Why People Still Care About Tool’s New Album
The fifth Tool album has become something like alt-metal’s Chinese Democracy. This April will mark 12 years since the release of the group’s most recent LP, 10,000 Days, and 10 since they started teasing a follow-up. Among journalists and fans, Tool albumspotting has become its own pastime. Information has trickled out as a baffling series of contradictions. Late last year, drummer Danny Carey told an interviewer that Tool’s fifth LP would “definitely” be out in 2018, while in January, singer Maynard James Keenan took the time to correct a fan who claimed a summer release was imminent: “Not. Coming out this summer. Not.”

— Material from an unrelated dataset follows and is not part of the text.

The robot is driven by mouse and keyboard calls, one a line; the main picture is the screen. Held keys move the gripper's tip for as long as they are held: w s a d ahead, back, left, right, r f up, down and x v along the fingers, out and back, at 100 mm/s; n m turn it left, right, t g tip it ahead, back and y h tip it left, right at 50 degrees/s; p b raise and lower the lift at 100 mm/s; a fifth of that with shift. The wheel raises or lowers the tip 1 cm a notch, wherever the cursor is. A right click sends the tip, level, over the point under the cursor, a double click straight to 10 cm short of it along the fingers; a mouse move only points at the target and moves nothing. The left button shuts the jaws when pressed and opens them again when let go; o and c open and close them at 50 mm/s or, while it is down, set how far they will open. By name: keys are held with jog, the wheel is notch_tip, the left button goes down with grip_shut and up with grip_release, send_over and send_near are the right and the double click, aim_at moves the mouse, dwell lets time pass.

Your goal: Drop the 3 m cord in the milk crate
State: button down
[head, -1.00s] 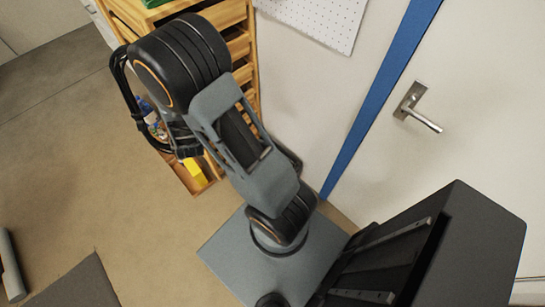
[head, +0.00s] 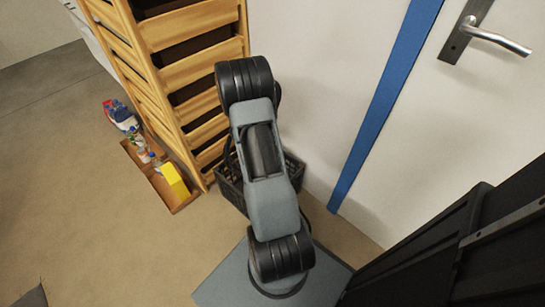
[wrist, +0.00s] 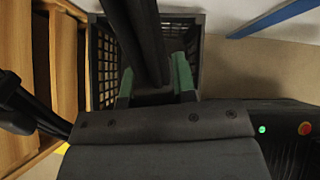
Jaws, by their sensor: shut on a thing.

Meanwhile, the world keeps turning: The band steps out for arena-scale gigs whenever and wherever it pleases, populating set lists with its ample back catalog. (Their biggest non-festival headlining show to date went down only last year.) Keenan has become a successful vintner, launched his multi-album Puscifer project and even recorded the first A Perfect Circle record in 14 years. Carey performs with chopsy fusion project Volto! and records with nautical-themed supergroup Legend of the Seagullmen. Guitarist Adam Jones plays video games and teases rehearsals on Instagram. Meanwhile, bassist Justin Chancellor assures interviewers that Tool’s writing process is well underway.
So, like Guns N’ Roses’ fabled 2008 LP, is this just another case where the project’s absence is its main point of interest? I don’t think so. This one feels different. Unlike Chinese Democracy, where fans and critics alike fixated on the increasingly farcical spectacle of its nonexistence as much as the prospect of what it could sound like, this is an album people actually seem to care about on a purely musical level. And here’s why: Because Tool really are that fucking good.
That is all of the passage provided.